YOUR TASK> Reproduce all the lines below exactly and omit the images.
....
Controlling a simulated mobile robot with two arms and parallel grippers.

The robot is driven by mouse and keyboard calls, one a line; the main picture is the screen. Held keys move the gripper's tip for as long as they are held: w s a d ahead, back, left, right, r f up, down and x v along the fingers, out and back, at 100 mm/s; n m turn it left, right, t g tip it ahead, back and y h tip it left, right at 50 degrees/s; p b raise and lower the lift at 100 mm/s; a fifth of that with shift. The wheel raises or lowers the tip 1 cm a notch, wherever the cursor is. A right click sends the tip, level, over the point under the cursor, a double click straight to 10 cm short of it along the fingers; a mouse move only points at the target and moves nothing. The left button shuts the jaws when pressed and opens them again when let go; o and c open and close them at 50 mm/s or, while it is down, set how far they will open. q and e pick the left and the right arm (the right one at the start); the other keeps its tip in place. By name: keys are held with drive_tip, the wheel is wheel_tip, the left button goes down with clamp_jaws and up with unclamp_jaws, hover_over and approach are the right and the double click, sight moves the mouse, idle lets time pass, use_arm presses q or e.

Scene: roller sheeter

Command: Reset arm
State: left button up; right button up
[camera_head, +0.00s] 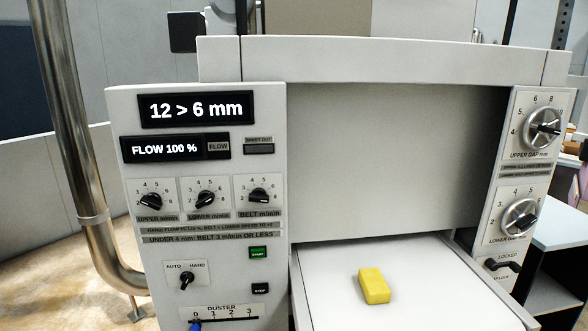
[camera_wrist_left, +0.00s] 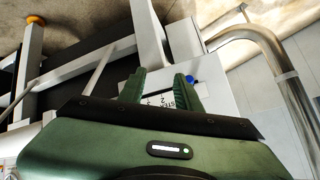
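My left gripper (camera_wrist_left: 160,76) shows in the left wrist view with its two green fingers apart and nothing held between them. Part of the white control panel with printed lettering shows between and beyond the fingers. The blue duster lever (camera_wrist_left: 190,78) shows just beyond the right-hand finger; whether they touch I cannot tell. In the head view the lever (camera_head: 195,325) is at the bottom edge, near the 0 mark of the duster scale. Neither gripper can be made out in the head view.
The roller sheeter's control panel (camera_head: 136,225) reads "12 > 6 mm" and "FLOW 100 %". A yellow block (camera_head: 373,286) lies on its white belt (camera_head: 330,275). Gap dials (camera_head: 519,221) are at right. A steel pipe (camera_head: 80,130) stands left of the machine.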

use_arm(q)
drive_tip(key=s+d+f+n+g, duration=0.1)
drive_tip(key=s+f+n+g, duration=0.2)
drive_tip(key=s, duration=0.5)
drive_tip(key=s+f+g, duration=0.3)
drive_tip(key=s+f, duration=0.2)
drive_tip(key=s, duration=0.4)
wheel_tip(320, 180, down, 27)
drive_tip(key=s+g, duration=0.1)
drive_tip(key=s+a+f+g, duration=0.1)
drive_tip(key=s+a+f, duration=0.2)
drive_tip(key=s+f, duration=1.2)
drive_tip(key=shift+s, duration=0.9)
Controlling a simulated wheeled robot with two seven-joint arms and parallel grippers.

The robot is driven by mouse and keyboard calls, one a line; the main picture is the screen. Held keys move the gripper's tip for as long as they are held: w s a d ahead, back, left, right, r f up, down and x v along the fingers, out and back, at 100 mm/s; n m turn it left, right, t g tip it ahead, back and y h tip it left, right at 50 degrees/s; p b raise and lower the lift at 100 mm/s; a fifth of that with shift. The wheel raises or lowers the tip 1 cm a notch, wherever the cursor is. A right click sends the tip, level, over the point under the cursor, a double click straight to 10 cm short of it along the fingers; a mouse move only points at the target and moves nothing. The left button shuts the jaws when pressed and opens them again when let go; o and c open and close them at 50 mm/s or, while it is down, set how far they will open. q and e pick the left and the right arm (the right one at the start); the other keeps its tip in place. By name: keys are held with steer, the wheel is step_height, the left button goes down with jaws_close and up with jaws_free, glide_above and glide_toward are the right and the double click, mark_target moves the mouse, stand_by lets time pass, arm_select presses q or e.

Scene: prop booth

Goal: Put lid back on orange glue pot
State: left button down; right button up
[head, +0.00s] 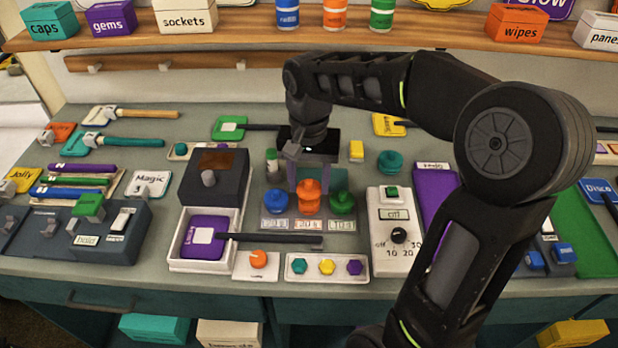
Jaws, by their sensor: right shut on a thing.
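The orange glue pot (308,207) stands between a blue pot (276,203) and a green pot (342,204), on a base with small labels along its front. My right gripper (309,180) points down directly over the orange pot. It is shut on the orange lid (309,187), which is upright and lined up above the pot. I cannot tell whether the lid touches the pot rim, as they share one colour and overlap. My left gripper is not in view.
A green-capped bottle (272,165) stands just left of my gripper. A teal knob-like piece (390,162) and a white dial box (395,232) are to the right. A white tray (205,265) holding a purple item is at front left. A shelf (250,35) runs along the back.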

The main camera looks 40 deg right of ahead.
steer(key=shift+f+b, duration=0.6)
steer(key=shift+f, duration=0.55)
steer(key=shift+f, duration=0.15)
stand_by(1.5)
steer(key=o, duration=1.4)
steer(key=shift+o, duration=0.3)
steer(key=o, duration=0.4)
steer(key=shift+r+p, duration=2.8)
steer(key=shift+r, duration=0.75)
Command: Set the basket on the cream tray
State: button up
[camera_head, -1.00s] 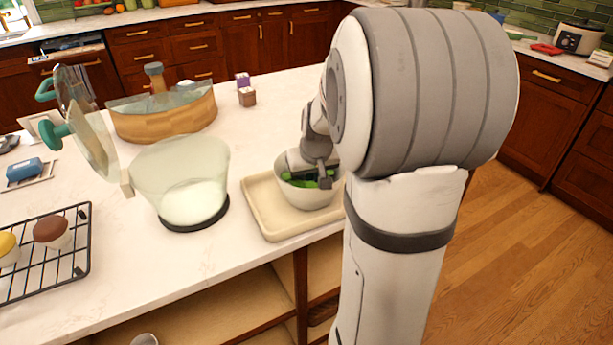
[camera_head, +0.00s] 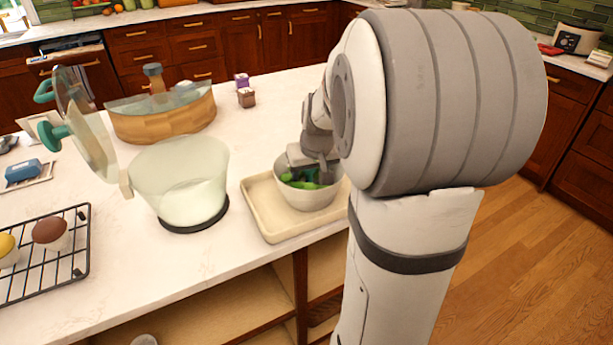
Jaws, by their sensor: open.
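The cream tray (camera_head: 262,216) lies flat near the front edge of the white counter. A pale round bowl-like container (camera_head: 308,198) with green contents (camera_head: 305,180) stands upright on it; it appears to be the basket. My gripper (camera_head: 322,172) is open at the rear right of the container's rim, just over the green contents. My arm hides part of the tray's right side. I cannot tell whether the fingers touch the rim.
A translucent bowl with a dark base (camera_head: 190,185) stands left of the tray. A clear lid with a teal knob (camera_head: 90,130) leans upright beside it. A wooden bowl (camera_head: 165,120), small boxes (camera_head: 245,95) and a black rack (camera_head: 75,245) are also on the counter. Clear counter lies behind the tray.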

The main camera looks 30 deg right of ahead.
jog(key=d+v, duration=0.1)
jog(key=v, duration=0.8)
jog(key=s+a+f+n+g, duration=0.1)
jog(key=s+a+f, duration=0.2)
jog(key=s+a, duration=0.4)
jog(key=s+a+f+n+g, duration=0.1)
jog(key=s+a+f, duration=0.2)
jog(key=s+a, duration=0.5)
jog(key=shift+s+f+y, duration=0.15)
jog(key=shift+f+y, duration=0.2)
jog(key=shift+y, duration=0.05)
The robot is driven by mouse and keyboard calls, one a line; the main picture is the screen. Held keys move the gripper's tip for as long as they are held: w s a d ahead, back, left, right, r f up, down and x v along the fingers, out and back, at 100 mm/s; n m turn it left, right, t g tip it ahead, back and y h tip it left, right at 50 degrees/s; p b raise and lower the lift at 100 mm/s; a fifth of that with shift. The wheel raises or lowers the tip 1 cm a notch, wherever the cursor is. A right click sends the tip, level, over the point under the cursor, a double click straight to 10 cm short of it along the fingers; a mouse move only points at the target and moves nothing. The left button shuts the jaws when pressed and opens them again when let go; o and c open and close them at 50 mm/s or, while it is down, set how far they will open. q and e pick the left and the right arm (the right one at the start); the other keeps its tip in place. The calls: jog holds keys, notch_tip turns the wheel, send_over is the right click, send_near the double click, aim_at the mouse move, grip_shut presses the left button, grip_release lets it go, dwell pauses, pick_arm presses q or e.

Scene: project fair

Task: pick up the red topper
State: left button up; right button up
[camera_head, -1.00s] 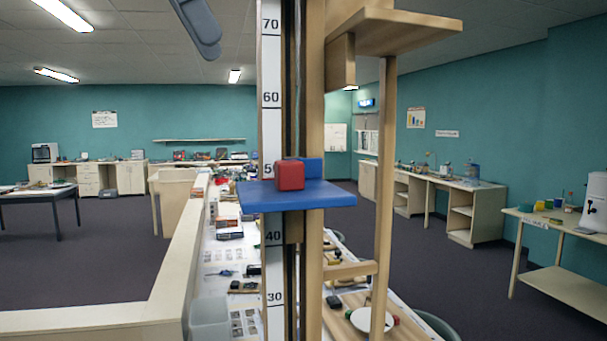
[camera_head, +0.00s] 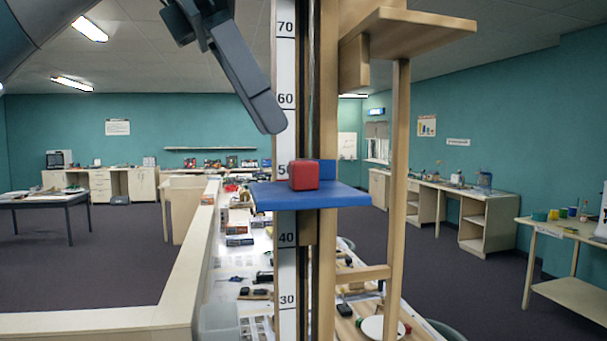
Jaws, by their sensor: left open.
....
SOLUTION>
Controlling a simulated mobile robot with two arms and parallel grippers.

The robot is driven by mouse and keyboard calls, one a line; the main picture is the screen. Held keys move the gripper's tip for as long as they are held: w s a d ahead, back, left, right, r f up, down and x v along the fingers, out and back, at 100 mm/s; n m turn it left, right, t g tip it ahead, back and y h tip it left, right at 50 degrees/s; p b raise and lower the lift at 100 mm/s; a fifth of that with shift. The wheel raises or lowers the tip 1 cm a notch, wherever the cursor is. A right click sends the tip, level, over the point under the cursor, a double click straight to 10 cm short of it along the fingers; a mouse move only points at the target and moves nothing. The left button shuts the jaws when pressed and opens them again when let go; o and c open and close them at 50 mm/s or, while it is down, set how far they will open. q and e pick the left and the right arm (the right one at the start); the other keeps its tip in place. By name: keys are held with drive_tip, the wheel is wheel_tip, the left button goes down with clamp_jaws and up with unclamp_jaws, hover_over and approach are the right and the double click, sight moves the mouse, idle lets time pass, use_arm presses q or e.

Scene: roller sheeter

Command: Reset arm
State: left button up; right button up
[camera_head, +0.00s] 
[camera_wrist_left, +0.00s] 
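My left gripper (camera_wrist_left: 160,76) shows in the left wrist view with its two green fingers apart and nothing held between them. Part of the white control panel with printed lettering shows between and beyond the fingers. The blue duster lever (camera_wrist_left: 190,78) shows just beyond the right-hand finger; whether they touch I cannot tell. In the head view the lever (camera_head: 195,325) is at the bottom edge, near the 0 mark of the duster scale. Neither gripper can be made out in the head view.
The roller sheeter's control panel (camera_head: 136,225) reads "12 > 6 mm" and "FLOW 100 %". A yellow block (camera_head: 373,286) lies on its white belt (camera_head: 330,275). Gap dials (camera_head: 519,221) are at right. A steel pipe (camera_head: 80,130) stands left of the machine.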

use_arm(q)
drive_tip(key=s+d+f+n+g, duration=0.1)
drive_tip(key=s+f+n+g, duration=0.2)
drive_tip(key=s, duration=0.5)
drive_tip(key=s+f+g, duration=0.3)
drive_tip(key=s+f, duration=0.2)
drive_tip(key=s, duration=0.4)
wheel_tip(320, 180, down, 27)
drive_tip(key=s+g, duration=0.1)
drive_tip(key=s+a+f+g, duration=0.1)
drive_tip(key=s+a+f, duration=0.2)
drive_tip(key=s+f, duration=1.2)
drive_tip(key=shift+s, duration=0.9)
Controlling a simulated wheeled robot with two seven-joint arms and parallel grippers.

The robot is driven by mouse and keyboard calls, one a line; the main picture is the screen. Held keys move the gripper's tip for as long as they are held: w s a d ahead, back, left, right, r f up, down and x v along the fingers, out and back, at 100 mm/s; n m turn it left, right, t g tip it ahead, back and y h tip it left, right at 50 degrees/s; p b raise and lower the lift at 100 mm/s; a fifth of that with shift. The wheel raises or lowers the tip 1 cm a notch, wherever the cursor is. A right click sends the tip, level, over the point under the cursor, a double click straight to 10 cm short of it along the fingers; a mouse move only points at the target and moves nothing. The left button shuts the jaws when pressed and opens them again when let go; o and c open and close them at 50 mm/s or, while it is down, set how far they will open. q and e pick the left and the right arm (the right one at the start); the other keeps its tip in place. By name: keys are held with steer, the wheel is step_height, the left button goes down with jaws_close and up with jaws_free, glide_above and glide_toward are the right and the double click, mark_target moves the mouse, stand_by lets time pass, arm_select presses q or e.

Scene: prop booth

Goal: Put lid back on orange glue pot
State: left button down; right button up
[head, +0.00s] 
Jaws, by their sensor: right shut on a thing.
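The orange glue pot (308,207) stands between a blue pot (276,203) and a green pot (342,204), on a base with small labels along its front. My right gripper (309,180) points down directly over the orange pot. It is shut on the orange lid (309,187), which is upright and lined up above the pot. I cannot tell whether the lid touches the pot rim, as they share one colour and overlap. My left gripper is not in view.
A green-capped bottle (272,165) stands just left of my gripper. A teal knob-like piece (390,162) and a white dial box (395,232) are to the right. A white tray (205,265) holding a purple item is at front left. A shelf (250,35) runs along the back.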

The main camera looks 40 deg right of ahead.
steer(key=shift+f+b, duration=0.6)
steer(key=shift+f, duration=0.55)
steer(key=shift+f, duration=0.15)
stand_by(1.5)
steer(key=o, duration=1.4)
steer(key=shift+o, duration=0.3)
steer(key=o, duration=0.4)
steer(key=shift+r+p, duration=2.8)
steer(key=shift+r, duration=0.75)
Command: Set the basket on the cream tray
State: button up
[camera_head, -1.00s] 
[camera_head, +0.00s] 
Jaws, by their sensor: open.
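The cream tray (camera_head: 262,216) lies flat near the front edge of the white counter. A pale round bowl-like container (camera_head: 308,198) with green contents (camera_head: 305,180) stands upright on it; it appears to be the basket. My gripper (camera_head: 322,172) is open at the rear right of the container's rim, just over the green contents. My arm hides part of the tray's right side. I cannot tell whether the fingers touch the rim.
A translucent bowl with a dark base (camera_head: 190,185) stands left of the tray. A clear lid with a teal knob (camera_head: 90,130) leans upright beside it. A wooden bowl (camera_head: 165,120), small boxes (camera_head: 245,95) and a black rack (camera_head: 75,245) are also on the counter. Clear counter lies behind the tray.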

The main camera looks 30 deg right of ahead.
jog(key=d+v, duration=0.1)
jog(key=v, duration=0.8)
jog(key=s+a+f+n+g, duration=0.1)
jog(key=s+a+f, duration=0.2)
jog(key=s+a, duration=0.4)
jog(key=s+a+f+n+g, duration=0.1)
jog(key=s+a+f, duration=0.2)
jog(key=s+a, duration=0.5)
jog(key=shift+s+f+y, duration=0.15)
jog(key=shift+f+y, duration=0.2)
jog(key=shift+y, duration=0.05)
The robot is driven by mouse and keyboard calls, one a line; the main picture is the screen. Held keys move the gripper's tip for as long as they are held: w s a d ahead, back, left, right, r f up, down and x v along the fingers, out and back, at 100 mm/s; n m turn it left, right, t g tip it ahead, back and y h tip it left, right at 50 degrees/s; p b raise and lower the lift at 100 mm/s; a fifth of that with shift. The wheel raises or lowers the tip 1 cm a notch, wherever the cursor is. A right click sends the tip, level, over the point under the cursor, a double click straight to 10 cm short of it along the fingers; a mouse move only points at the target and moves nothing. The left button shuts the jaws when pressed and opens them again when let go; o and c open and close them at 50 mm/s or, while it is down, set how far they will open. q and e pick the left and the right arm (the right one at the start); the other keeps its tip in place. The calls: jog holds keys, notch_tip turns the wheel, send_over is the right click, send_near the double click, aim_at the mouse move, grip_shut presses the left button, grip_release lets it go, dwell pauses, pick_arm presses q or e.

Scene: project fair

Task: pick up the red topper
State: left button up; right button up
[camera_head, -1.00s] 
[camera_head, +0.00s] 
Jaws, by their sensor: left open.

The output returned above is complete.